Академический поселок вырос на наших глазах. И то время, когда он строился, представляется мне столь же далеким, как и детство, и так же непохожим: теперь и тогда. Теперь дачи стоят себе за высокими штакетными заборами, с таким выражением, будто все так и было. И уже ремонтировали их раза два за шесть лет их жизни, словно старые дома. И от железной прокладки вокруг труб протянулись по серым гофрированным крышам ржавые подтеки. И каждый успел обжить свой участок по — своему. А бывало, идешь — все участки на один лад завалены строительным мусором. Дачи растут незаметно для простого глаза. В конце поселка овраг глубокий, в который спускаешься с трудом по крутым дорожкам, прыгаешь через ручеек и с таким же трудом выбираешься на волю. А теперь овраг перерезан насыпью, поверх которой тянется шоссе, огороженное столбиками. А ручеек взят в бетонные трубы. И кажется, что так всегда и было. Мне за эти годы пришлось побывать в трех — четырех академических дачах. Они распланированы вполне одинаково, но я убедился, что расположение комнат — дело третьестепенное. Печать семьи, семейных привычек и вкусов до того сильна, что академические дачи так же разнообразны, как их владельцы.

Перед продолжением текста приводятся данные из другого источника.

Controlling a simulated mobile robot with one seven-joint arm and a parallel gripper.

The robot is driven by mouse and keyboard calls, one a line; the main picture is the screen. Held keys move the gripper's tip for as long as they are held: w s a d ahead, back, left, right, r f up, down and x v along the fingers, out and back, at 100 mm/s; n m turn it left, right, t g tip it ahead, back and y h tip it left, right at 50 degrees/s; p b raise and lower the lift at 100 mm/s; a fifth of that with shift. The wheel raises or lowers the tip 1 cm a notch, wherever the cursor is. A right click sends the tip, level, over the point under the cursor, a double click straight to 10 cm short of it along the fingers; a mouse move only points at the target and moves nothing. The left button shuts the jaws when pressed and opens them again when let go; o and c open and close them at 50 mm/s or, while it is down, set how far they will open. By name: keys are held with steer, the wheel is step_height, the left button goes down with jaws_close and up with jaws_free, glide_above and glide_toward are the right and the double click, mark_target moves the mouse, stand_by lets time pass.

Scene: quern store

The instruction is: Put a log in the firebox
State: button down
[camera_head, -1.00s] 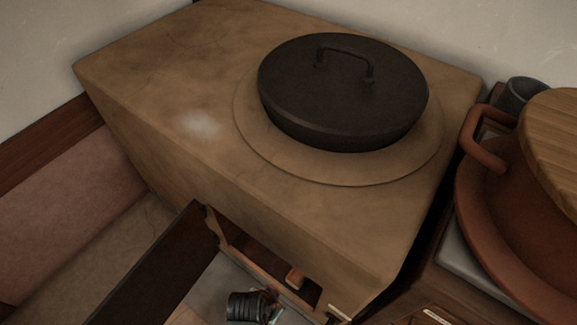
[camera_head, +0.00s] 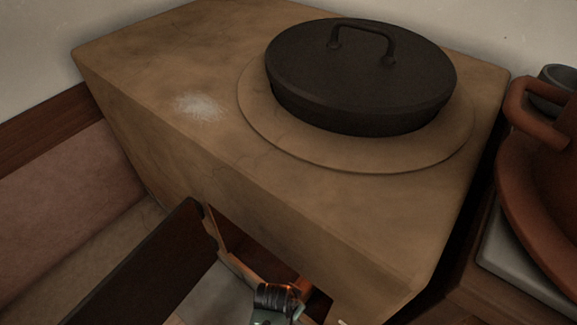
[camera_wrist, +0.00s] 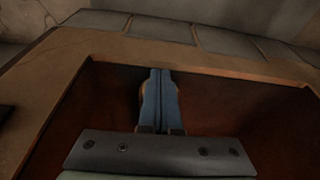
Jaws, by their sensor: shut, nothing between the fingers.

Итак, я познакомился у Смирновых на музыке с Ольгой Александровной Ладыженской. Дело было летом. Владимир Иванович и Дмитрий Константинович ушли в музsrу целиком. Только перелистывая страницу, они на какую‑то ничтожную долю мгновения трезвели и приближались к нам, простым смертным. Или в тех случаях, когда расходились. Тогда, коротко условившись, с которого листа начинать, возвращались они на два — три такта назад и снова уходили в мир, непостижимый для меня. Я любил музыку за то душевное состояние, в которое она приводила меня. А они — самую музыку. И я ревновал их к той красоте, что недоступна мне. И наслаждался.

12 декабря

Вера Николаевна, математик, кандидат наук, жена Фаддеева, занимала всегда одно и то же место — по ту сторону рояля, возле радиоприемника, над которым видело расписание поездов. Она со своего места видела музыкантов, но взглядывала на них хоть и любовно, но изредка. Она сидела, откинув голову, погруженная в музыку, почти так же, как наши пианисты. Она слушать умела. Сильно похожая на курсистку — бестужевку, столь же склонная, как и те, к спорам на принципиальные темы. Упрямо отстаивающая чаще всего нечто простоватое, не стоящее и десятой доли той страсти, которую вкладывала она в свои доводы, прямая, честная, насквозь понятная, тут, за музыкой, она превращалась в существо другого строя. Даже лицо ее перестраивалось и приобретало особую значительность, внушающую уважение. Ольга Александровна же слушала музыку растерянно. Маленькая, легкая, одетая с характерным для академических кругов безразличием, невнимательностью, но аккуратненько, с большими, темными, несколько утомленными глазами, она старалась проникнуть в чуждый для нее вид сознания, но не могла. А притворяться, по честности натуры, была не в состоянии. Так она и слушала какую‑то из симфоний Малера, приподняв недоумевающе брови, напрягая внимание со всей добросовестностью. Как‑то, уже много времени спустя, я показал ее Вейсбрему на улице в Комарове и предложил угадать: какова профессия этой женщины. И он ответил: «Похожа на пианистку». В вечер нашего первого знакомства я с обычной человеческой беспомощностью старался угадать внешние признаки той самой одаренности, что внушала мне уважение, близкое к религиозному. И не мог. Я знал по рассказам, что она математик, близкий к гениальности. Строгий в работе. Она была замужем. О муже ее Вера Николаевна говорила: «Добродушный, большой, настоящий Пьер Безухов».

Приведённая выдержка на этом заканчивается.